• _PROBLEM TO SOLVE_
Using the data below, return the stretch from the line that contains "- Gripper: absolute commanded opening" through the line that contains "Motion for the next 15", both included, exactly as it stands and nothing beyond it.

____ SOURCE MATERIAL

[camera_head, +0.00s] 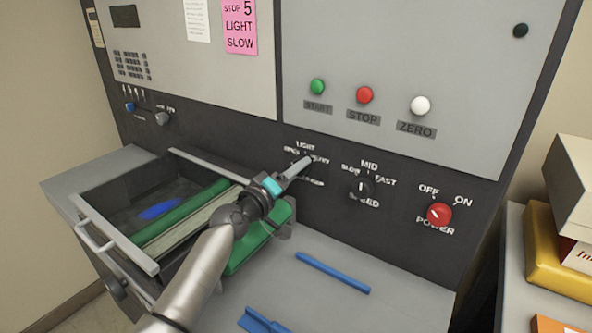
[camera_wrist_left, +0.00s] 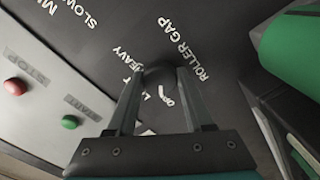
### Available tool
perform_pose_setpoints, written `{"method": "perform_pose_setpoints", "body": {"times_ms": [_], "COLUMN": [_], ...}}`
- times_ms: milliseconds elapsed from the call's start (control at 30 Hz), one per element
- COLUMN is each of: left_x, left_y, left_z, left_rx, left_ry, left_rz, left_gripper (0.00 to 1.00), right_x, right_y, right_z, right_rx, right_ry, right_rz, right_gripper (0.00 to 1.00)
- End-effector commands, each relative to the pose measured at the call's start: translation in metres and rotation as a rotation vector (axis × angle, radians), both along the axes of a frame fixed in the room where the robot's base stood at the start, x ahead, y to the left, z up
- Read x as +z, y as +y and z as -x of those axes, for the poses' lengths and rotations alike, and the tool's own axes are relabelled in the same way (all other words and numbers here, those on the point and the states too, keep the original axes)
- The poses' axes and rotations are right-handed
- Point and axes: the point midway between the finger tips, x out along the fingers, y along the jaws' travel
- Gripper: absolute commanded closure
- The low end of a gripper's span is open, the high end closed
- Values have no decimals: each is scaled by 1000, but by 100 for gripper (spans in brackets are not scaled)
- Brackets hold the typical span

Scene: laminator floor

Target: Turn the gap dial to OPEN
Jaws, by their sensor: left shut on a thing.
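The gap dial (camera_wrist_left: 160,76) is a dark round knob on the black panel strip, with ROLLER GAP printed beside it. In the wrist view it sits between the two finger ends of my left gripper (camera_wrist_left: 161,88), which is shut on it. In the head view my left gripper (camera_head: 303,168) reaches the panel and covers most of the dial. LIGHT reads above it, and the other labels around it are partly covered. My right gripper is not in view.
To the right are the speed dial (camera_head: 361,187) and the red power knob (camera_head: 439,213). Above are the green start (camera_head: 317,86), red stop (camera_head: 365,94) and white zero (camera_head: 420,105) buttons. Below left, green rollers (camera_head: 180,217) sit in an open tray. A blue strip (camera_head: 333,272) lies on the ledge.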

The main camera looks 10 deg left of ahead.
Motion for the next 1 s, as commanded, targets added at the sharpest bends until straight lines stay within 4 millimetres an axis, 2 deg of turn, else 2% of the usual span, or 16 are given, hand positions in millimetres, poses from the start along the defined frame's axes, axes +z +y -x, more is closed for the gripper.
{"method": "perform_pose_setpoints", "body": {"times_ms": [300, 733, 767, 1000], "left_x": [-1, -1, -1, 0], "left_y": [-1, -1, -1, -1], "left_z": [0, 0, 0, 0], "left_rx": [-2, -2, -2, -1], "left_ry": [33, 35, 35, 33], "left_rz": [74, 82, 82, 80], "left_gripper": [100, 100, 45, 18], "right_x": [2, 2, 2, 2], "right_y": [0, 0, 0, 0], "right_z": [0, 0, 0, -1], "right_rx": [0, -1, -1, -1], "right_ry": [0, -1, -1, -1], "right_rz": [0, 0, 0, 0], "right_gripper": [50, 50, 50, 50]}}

________
____ SOURCE MATERIAL

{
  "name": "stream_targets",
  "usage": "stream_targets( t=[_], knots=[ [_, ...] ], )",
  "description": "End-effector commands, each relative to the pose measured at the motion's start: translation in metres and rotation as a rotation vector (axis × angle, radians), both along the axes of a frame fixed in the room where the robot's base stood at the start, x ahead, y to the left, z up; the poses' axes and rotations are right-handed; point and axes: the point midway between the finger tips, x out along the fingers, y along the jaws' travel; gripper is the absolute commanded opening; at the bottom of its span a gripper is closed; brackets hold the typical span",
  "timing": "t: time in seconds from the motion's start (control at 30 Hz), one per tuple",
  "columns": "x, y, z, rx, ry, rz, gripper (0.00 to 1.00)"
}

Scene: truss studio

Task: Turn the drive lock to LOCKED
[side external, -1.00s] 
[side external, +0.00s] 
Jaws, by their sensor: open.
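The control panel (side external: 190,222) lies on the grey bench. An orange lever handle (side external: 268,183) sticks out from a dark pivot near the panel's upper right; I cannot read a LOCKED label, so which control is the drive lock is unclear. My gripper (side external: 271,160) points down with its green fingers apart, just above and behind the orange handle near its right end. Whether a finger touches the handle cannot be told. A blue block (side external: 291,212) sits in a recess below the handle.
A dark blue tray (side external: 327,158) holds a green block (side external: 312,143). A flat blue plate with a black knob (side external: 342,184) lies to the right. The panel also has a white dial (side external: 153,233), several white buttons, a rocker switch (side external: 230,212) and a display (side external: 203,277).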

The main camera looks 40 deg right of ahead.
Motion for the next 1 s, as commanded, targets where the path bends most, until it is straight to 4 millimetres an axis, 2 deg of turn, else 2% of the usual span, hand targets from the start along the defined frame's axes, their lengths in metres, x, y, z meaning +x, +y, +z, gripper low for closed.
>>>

________
____ SOURCE MATERIAL

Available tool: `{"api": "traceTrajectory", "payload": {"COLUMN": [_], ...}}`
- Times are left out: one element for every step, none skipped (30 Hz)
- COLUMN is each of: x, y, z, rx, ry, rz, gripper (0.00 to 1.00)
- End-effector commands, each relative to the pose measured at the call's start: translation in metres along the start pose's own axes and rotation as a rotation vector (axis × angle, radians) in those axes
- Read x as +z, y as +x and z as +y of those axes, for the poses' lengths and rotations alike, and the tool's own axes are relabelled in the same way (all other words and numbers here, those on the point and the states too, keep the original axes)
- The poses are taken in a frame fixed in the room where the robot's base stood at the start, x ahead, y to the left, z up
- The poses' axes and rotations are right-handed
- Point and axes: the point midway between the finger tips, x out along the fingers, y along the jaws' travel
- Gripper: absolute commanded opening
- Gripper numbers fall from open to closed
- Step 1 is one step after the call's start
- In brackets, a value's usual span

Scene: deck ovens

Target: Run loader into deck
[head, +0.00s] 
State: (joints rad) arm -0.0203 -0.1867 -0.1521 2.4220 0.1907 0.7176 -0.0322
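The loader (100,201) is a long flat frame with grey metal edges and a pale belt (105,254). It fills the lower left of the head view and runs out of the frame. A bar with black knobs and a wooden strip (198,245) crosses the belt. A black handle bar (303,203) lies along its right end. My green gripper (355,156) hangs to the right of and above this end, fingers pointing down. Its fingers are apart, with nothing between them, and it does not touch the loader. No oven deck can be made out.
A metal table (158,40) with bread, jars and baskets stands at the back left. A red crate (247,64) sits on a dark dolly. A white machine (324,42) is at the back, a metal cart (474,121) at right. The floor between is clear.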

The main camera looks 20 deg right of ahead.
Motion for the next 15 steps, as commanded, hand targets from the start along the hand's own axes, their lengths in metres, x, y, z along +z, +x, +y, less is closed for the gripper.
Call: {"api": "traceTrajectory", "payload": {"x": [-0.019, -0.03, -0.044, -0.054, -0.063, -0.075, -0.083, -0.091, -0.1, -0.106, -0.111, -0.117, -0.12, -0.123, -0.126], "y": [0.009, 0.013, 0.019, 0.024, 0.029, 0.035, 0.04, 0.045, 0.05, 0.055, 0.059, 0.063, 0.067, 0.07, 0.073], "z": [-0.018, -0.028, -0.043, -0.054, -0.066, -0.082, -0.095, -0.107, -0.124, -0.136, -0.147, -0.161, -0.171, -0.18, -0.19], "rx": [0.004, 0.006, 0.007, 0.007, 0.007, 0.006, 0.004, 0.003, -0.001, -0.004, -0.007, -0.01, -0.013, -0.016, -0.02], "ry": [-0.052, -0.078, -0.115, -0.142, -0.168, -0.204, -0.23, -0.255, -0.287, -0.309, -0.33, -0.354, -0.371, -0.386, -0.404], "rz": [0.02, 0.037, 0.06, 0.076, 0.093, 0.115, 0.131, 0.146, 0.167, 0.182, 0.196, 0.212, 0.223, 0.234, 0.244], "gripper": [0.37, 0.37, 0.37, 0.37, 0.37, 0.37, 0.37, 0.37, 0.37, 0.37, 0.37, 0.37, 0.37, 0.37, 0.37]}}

________

• _ANSWER FOR THE TASK_
- Gripper: absolute commanded opening
- Gripper numbers fall from open to closed
- Step 1 is one step after the call's start
- In brackets, a value's usual span

Scene: deck ovens

Target: Run loader into deck
[head, +0.00s] 
State: (joints rad) arm -0.0203 -0.1867 -0.1521 2.4220 0.1907 0.7176 -0.0322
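The loader (100,201) is a long flat frame with grey metal edges and a pale belt (105,254). It fills the lower left of the head view and runs out of the frame. A bar with black knobs and a wooden strip (198,245) crosses the belt. A black handle bar (303,203) lies along its right end. My green gripper (355,156) hangs to the right of and above this end, fingers pointing down. Its fingers are apart, with nothing between them, and it does not touch the loader. No oven deck can be made out.
A metal table (158,40) with bread, jars and baskets stands at the back left. A red crate (247,64) sits on a dark dolly. A white machine (324,42) is at the back, a metal cart (474,121) at right. The floor between is clear.

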The main camera looks 20 deg right of ahead.
Motion for the next 15 steps, as commanded, hand targets from the start along the hand's own axes, their lengths in metres, x, y, z along +z, +x, +y, less is closed for the gripper.

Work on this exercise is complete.